‘You Don’t Necessarily Hit Your Limit at Any Given Age’
BOSTON — Last summer, Natasha Wodak exceeded her expectations when she pushed through molten conditions to place 13th in the women’s marathon at the Tokyo Olympics, finishing not far behind Malindi Elmore, her Canadian teammate, in ninth. At the time, Wodak considered the possibility that her run through the streets of Sapporo signified the end of her career. Perhaps, she thought, it was the right moment to move on. A two-time Olympian, she was a few months from turning 40. And her life in the sport had been fulfilling.
But when Wodak shared her feelings with Elmore, her plans suddenly changed.
“No, we’re going to try to do Paris,” Elmore told her, referring to the 2024 Olympic Games.
Wodak laughed last week as she recalled their conversation.
“I was just like, ‘OK!’” she said. “Malindi is so confident that we don’t have an expiry date. So I’m going to keep going until I can’t anymore.”
On Monday, Wodak, 40, and Elmore, 42, will be together again, on the start line for the Boston Marathon. Their paths have been intertwined for decades, dating to when they were teenagers competing for secondary school championships in British Columbia. Now, they are two of the women who are proving, again, that marathoners of a more refined vintage can compete at the highest level.
“I’m going to run regardless, and I’m going to run the best I can,” Elmore said in an interview. “If that means that I get to run world marathon majors and that I get to run in the Olympics, that’s pretty awesome. And to do it with someone like Natasha makes it even more meaningful.”
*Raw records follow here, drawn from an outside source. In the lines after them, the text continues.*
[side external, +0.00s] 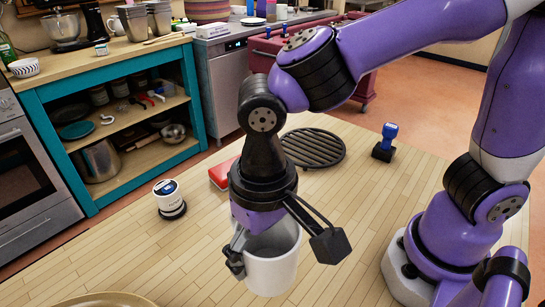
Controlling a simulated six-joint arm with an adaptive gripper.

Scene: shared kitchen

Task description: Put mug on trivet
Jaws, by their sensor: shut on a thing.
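A white mug (272,270) is upright under my gripper (287,256) in the foreground. My gripper is shut on the mug, with one finger at its left side and the other finger out to the right. I cannot tell whether the mug's base touches the wooden table. The trivet (314,148), a round dark slatted disc, lies flat on the table behind my gripper. Nothing is on it. The mug and trivet are well apart.
A red box (221,173) lies behind my wrist, left of the trivet. A blue-handled stamp (386,142) stands right of the trivet. A rounded wooden edge (105,299) shows at the bottom left.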

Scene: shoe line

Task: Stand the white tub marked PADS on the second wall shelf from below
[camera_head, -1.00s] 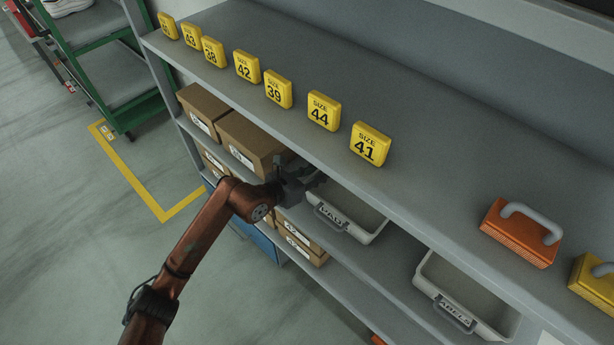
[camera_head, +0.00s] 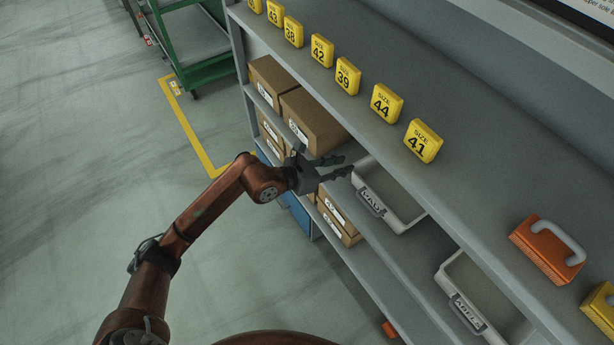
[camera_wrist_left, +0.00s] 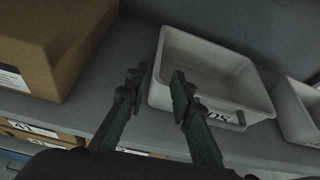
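The white tub marked PADS (camera_head: 401,219) stands on a shelf below the top board, to the right of the brown boxes. Its label faces the front. My left gripper (camera_head: 345,168) is at the shelf front, just left of the tub. In the left wrist view the tub (camera_wrist_left: 222,62) is upright and looks empty, and the fingers (camera_wrist_left: 157,84) are spread apart with nothing between them. One finger overlaps the tub's near left wall in this view; I cannot tell whether it touches. My right gripper is not in view.
Brown boxes (camera_head: 312,121) stand left of the tub, with more boxes (camera_head: 338,222) a shelf lower. A second white tub (camera_head: 462,306), its label partly cut off, stands to the right. Yellow size blocks (camera_head: 386,103) and an orange handled block (camera_head: 546,250) sit on the top board (camera_head: 475,165).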

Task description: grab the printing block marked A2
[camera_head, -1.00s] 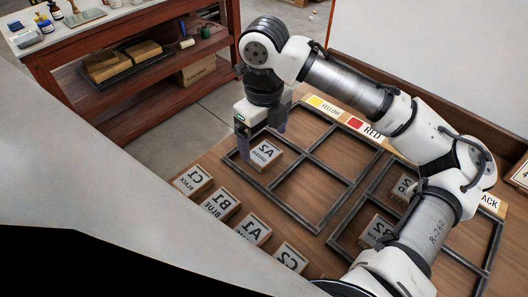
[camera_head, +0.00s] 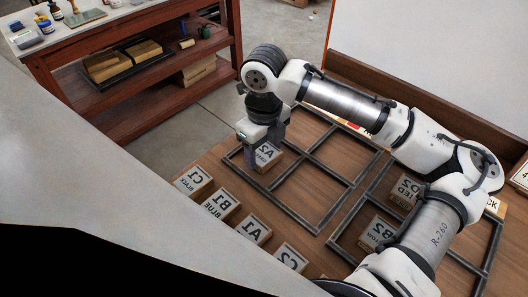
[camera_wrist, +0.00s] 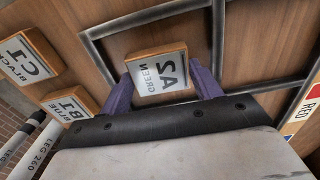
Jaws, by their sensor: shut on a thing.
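The A2 printing block (camera_head: 267,156) is a wooden block with a white face reading A2 and GREEN in mirrored letters. It stands in a compartment of the dark metal frame (camera_head: 317,206) at the frame's left side. My gripper (camera_head: 266,160) has come down over it, fingers on either side. In the wrist view the A2 block (camera_wrist: 158,74) lies between the two purple fingers of my gripper (camera_wrist: 160,84), which are shut on it. Part of the block is hidden by the gripper in the head view.
A second frame (camera_head: 463,256) at the right holds blocks D2 (camera_head: 405,190) and B2 (camera_head: 378,233). A red shelf (camera_head: 150,91) stands at the back left.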

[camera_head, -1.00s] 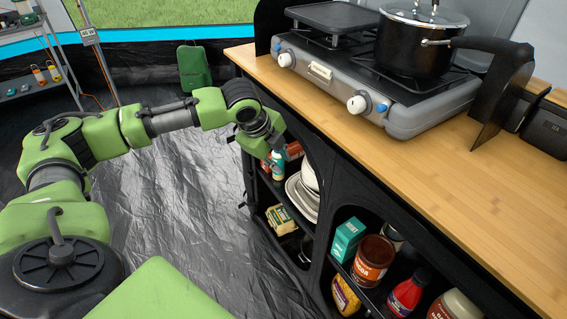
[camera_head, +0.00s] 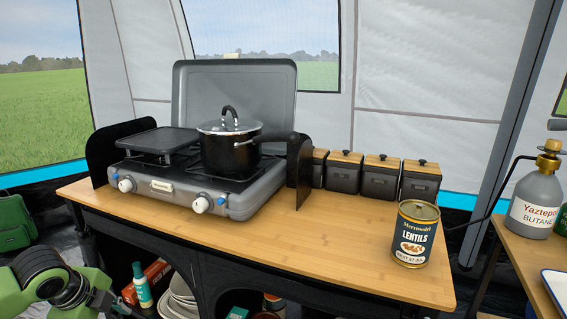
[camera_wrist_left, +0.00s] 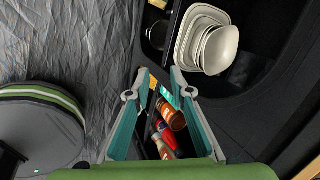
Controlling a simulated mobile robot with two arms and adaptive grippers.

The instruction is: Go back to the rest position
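My left arm shows in the head view at the lower left corner, with its green and black wrist joints in front of the counter's lower shelves. Its fingertips cannot be made out there. In the left wrist view my left gripper (camera_wrist_left: 159,73) is open, its two fingers apart with nothing held between them. Behind the gap lie bottles and jars on a shelf, beyond the fingers. A stack of white dishes (camera_wrist_left: 208,42) lies ahead and to the right of the fingertips. My right gripper is in neither view.
The wooden counter (camera_head: 330,245) carries a stove (camera_head: 215,193) with a black pot (camera_head: 229,146), several dark canisters and a lentils can (camera_head: 414,234). A butane bottle (camera_head: 536,203) stands on the right table. Dark floor (camera_wrist_left: 75,65) lies left of the gripper.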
The women’s field for Boston is loaded, led by a pair of Kenyans: Peres Jepchirchir, the Olympic and New York City Marathon champion, and Joyciline Jepkosgei, who won last year’s London Marathon. The top Americans include Molly Seidel, the Olympic bronze medalist, and Des Linden, who won Boston in 2018.
But in addition to vying for the master’s division crown for runners over 40, Wodak and Elmore expect to be in the mix among the elites, and for good reason. A slew of — how to put this? — more experienced runners have been doing big things lately. In January, Sara Hall, now 39, set an American record for the women’s half-marathon, while Keira D’Amato, a 37-year-old mother of two, broke the longstanding American record for the women’s marathon, both in Houston. A few weeks later, Nick Willis, 38, ran a sub-four-minute mile for the 20th consecutive year, breaking his own record.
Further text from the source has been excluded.